However, despite of all the challenges, the implementation of search relevancy is up to you, and it depends on what information you can extract from the users, their queries, and the content they see. We continuously take feedbacks from the users, create funnels, or enable loggings to capture the search behavior of the users so that we can improve our algorithms to provide the relevant results.

The Elasticsearch out-of-the-box tools

Elasticsearch primarily works with two models of information retrieval: the Boolean model and the Vector Space model. In addition to these, there are other scoring algorithms available in Elasticsearch as well, such as Okapi BM25, Divergence from Randomness (DFR), and Information Based (IB). Working with these three models requires an extensive mathematical knowledge and needs some extra configurations in Elasticsearch.

The Boolean model uses the AND, OR, and NOT conditions in a query to find all the matching documents. This Boolean model can be further combined with the Lucene scoring formula, TF/IDF, to rank documents.

The Vector Space model works differently from the Boolean model, as it represents both queries and documents as vectors. In the vector space model, each number in the vector is the weight of a term that is calculated using TF/IDF.

The queries and documents are compared using a cosine similarity in which angles between two vectors are compared to find the similarity, which ultimately leads to finding the relevancy of the documents.

An example: why defaults are not enough

Let's build an index with sample documents to understand the examples in a better way.

First, create an index with the name profiles:

curl -XPUT 'localhost:9200/profiles'

Then, put the mapping with the document type as candidate:

curl -XPUT 'localhost:9200/profiles/candidate'

{

 "properties": {

   "geo_code": {

     "type": "geo_point",

     "lat_lon": true

   }

 }

}

Please note that in preceding mapping, we are putting mapping only for the geo data type. The rest of the fields will be indexed dynamically.

Now, you can create a data.json file with the following content in it:

{ "index" : { "_index" : "profiles", "_type" : "candidate", "_id" : 1 }}

{ "name" : "Sam", "geo_code" : "12.9545163,77.3500487", "total_experience":5, "skills":["java","python"] }

{ "index" : { "_index" : "profiles", "_type" : "candidate", "_id" : 2 }}

{ "name" : "Robert", "geo_code" : "28.6619678,77.225706", "total_experience":2, "skills":["java"] }

{ "index" : { "_index" : "profiles", "_type" : "candidate", "_id" : 3 }}

{ "name" : "Lavleen", "geo_code" : "28.6619678,77.225706", "total_experience":4, "skills":["java","Elasticsearch"] }

{ "index" : { "_index" : "profiles", "_type" : "candidate", "_id" : 4 }}

{ "name" : "Bharvi", "geo_code" : "28.6619678,77.225706", "total_experience":3, "skills":["java","lucene"] }

{ "index" : { "_index" : "profiles", "_type" : "candidate", "_id" : 5 }}

{ "name" : "Nips", "geo_code" : "12.9545163,77.3500487", "total_experience":7, "skills":["grails","python"] }

{ "index" : { "_index" : "profiles", "_type" : "candidate", "_id" : 6 }}

{ "name" : "Shikha", "geo_code" : "28.4250666,76.8493508", "total_experience":10, "skills":["c","java"] }

If you are indexing skills, which are separated by spaces or which include non-English characters, that is, c++, c#, or core java, you need to create mapping for the skills field as not_analyzed in advance to have exact term matching.

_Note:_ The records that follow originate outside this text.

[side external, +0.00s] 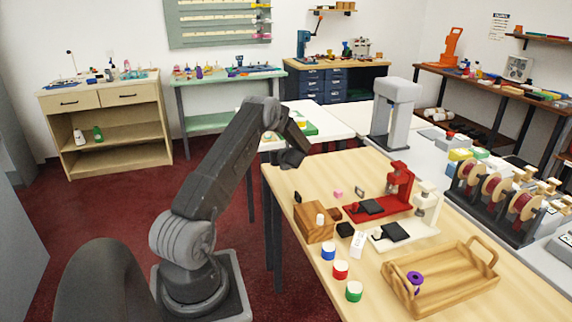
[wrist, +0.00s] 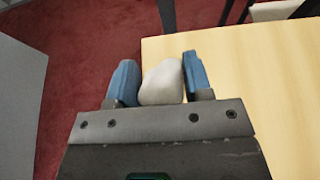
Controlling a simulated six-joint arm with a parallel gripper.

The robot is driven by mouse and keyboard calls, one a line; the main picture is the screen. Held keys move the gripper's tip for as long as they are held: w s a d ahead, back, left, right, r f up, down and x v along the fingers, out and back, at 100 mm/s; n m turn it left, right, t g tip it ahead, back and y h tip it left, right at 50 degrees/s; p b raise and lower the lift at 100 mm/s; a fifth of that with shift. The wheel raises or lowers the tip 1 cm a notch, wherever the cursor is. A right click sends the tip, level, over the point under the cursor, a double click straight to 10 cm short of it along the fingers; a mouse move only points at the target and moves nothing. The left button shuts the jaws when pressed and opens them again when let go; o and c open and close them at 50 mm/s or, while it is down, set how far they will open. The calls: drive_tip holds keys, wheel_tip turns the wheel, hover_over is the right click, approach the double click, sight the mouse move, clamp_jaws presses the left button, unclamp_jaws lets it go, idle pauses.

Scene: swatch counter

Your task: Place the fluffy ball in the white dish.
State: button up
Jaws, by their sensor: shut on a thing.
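In the wrist view my gripper (wrist: 160,72) has its two blue fingers shut on a whitish, rounded ball (wrist: 161,83). Its surface looks smooth here, so I cannot tell whether it is fluffy. In the side external view my gripper (side external: 292,158) is above the far left corner of the wooden table (side external: 345,165), and the ball cannot be made out there. In the wrist view the ball shows beside the table's edge, with red floor beyond. I cannot make out a white dish in either view.
On the table stand a red press (side external: 398,185), a white press (side external: 425,205), a wooden block (side external: 312,228), a wooden tray (side external: 450,290) holding a purple spool (side external: 414,280), and small blue, red and green pots (side external: 340,270). The table's far left part is clear.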

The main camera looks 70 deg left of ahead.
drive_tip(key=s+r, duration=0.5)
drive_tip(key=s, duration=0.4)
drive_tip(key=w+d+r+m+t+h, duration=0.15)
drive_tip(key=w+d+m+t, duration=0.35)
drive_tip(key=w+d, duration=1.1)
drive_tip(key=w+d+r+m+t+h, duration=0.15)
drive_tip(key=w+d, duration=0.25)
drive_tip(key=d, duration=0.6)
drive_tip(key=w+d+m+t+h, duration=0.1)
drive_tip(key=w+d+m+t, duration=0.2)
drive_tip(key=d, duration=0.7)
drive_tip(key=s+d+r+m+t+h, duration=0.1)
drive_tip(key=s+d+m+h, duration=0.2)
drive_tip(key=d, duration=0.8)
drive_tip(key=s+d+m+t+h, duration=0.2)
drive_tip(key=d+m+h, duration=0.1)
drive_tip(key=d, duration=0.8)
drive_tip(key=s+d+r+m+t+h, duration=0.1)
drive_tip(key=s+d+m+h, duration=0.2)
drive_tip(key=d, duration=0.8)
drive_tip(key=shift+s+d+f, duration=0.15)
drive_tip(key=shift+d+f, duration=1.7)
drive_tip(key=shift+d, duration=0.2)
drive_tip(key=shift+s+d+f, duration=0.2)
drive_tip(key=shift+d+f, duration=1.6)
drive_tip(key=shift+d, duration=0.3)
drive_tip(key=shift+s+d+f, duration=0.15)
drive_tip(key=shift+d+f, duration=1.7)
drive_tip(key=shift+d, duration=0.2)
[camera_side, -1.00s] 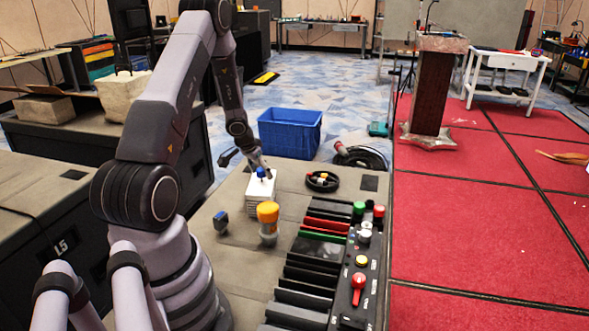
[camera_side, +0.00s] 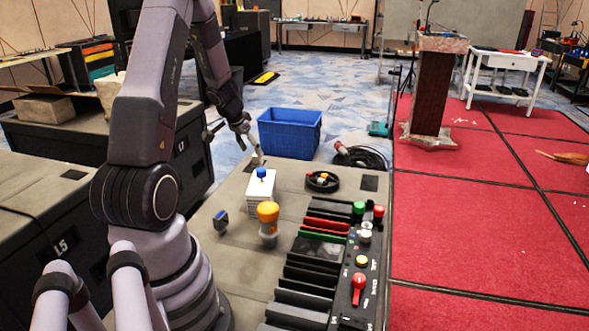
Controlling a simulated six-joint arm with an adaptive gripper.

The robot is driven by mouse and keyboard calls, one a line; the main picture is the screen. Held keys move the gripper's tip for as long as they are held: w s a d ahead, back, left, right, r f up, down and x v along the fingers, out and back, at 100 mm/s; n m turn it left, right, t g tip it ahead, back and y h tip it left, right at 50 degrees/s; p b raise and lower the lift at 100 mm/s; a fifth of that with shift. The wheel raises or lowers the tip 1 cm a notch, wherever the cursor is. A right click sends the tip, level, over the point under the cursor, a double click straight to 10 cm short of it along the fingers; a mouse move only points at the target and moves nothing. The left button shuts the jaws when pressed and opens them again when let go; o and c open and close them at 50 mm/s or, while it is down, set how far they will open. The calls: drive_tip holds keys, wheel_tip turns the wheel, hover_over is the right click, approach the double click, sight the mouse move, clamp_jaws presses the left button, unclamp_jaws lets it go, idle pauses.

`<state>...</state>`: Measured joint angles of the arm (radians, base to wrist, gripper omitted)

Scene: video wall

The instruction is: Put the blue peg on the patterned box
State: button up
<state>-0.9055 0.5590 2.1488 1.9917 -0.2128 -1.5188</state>
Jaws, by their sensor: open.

Once the file is created, execute the following command to put the data inside the index we have just created:

curl -XPOST 'localhost:9200' --data-binary @data.json

If you look carefully at the example, the documents contain the data of the candidates who might be looking for jobs. For hiring candidates, a recruiter can have the following criteria:

Candidates should know about Java

Candidate should have an experience between 3 to 5 years

Candidate should fall in the distance range of 100 kilometers from the office of the recruiter.

You can construct a simple bool query in combination with a term query on the skills field along with geo_distance and range filters on the geo_code and total_experience fields respectively. However, does this give a relevant set of results? The answer would be NO.

The problem is that if you are restricting the range of experience and distance, you might even get zero results or no suitable candidate. For example, you can put a range of 0 to 100 kilometers of distance but your perfect candidate might be at a distance of 101 kilometers. At the same time, if you define a wide range, you might get a huge number of non-relevant results.

The other problem is that if you search for candidates who know Java, there are chances that a person who knows only Java and not any other programming language will be at the top, while a person who knows other languages apart from Java will be at the bottom. This happens because during the ranking of documents with TF/IDF, the lengths of the fields are taken into account. If the length of a field is small, the document is more relevant.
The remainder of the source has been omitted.